Give a verbatim repeat of the lines that run from the line containing "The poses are" to the end of the data below.

-- Begin --

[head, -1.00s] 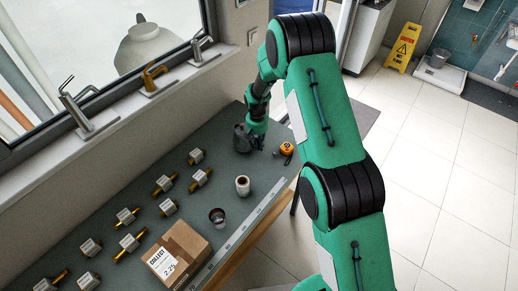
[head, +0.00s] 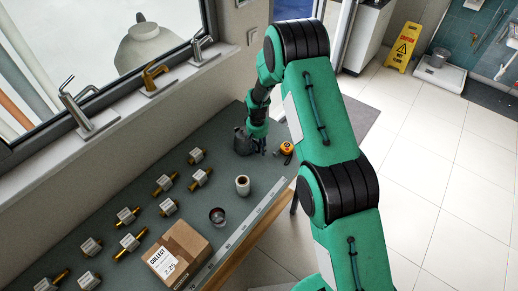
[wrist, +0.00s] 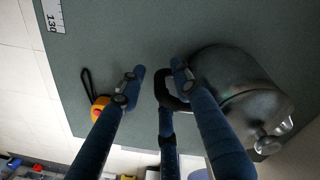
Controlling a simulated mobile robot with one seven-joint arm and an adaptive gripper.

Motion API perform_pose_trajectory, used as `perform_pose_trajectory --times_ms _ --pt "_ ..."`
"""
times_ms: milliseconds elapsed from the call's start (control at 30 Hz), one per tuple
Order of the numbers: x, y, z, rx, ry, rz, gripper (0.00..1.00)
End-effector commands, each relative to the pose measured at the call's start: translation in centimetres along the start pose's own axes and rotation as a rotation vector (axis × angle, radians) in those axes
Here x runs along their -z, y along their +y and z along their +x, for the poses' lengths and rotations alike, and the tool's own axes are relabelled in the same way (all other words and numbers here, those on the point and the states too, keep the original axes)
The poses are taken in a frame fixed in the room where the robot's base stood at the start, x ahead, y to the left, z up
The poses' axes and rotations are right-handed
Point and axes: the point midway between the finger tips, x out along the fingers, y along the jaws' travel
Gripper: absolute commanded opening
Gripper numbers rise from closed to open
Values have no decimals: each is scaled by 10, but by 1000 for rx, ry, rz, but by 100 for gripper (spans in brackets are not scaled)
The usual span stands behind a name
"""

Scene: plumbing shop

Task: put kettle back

-- End --

- _ANSWER TO THIS EXERCISE_:
The poses are taken in a frame fixed in the room where the robot's base stood at the start, x ahead, y to the left, z up
The poses' axes and rotations are right-handed
Point and axes: the point midway between the finger tips, x out along the fingers, y along the jaws' travel
Gripper: absolute commanded opening
Gripper numbers rise from closed to open
Values have no decimals: each is scaled by 10, but by 1000 for rx, ry, rz, but by 100 for gripper (spans in brackets are not scaled)
The usual span stands behind a name
"""

Scene: plumbing shop

Task: put kettle back

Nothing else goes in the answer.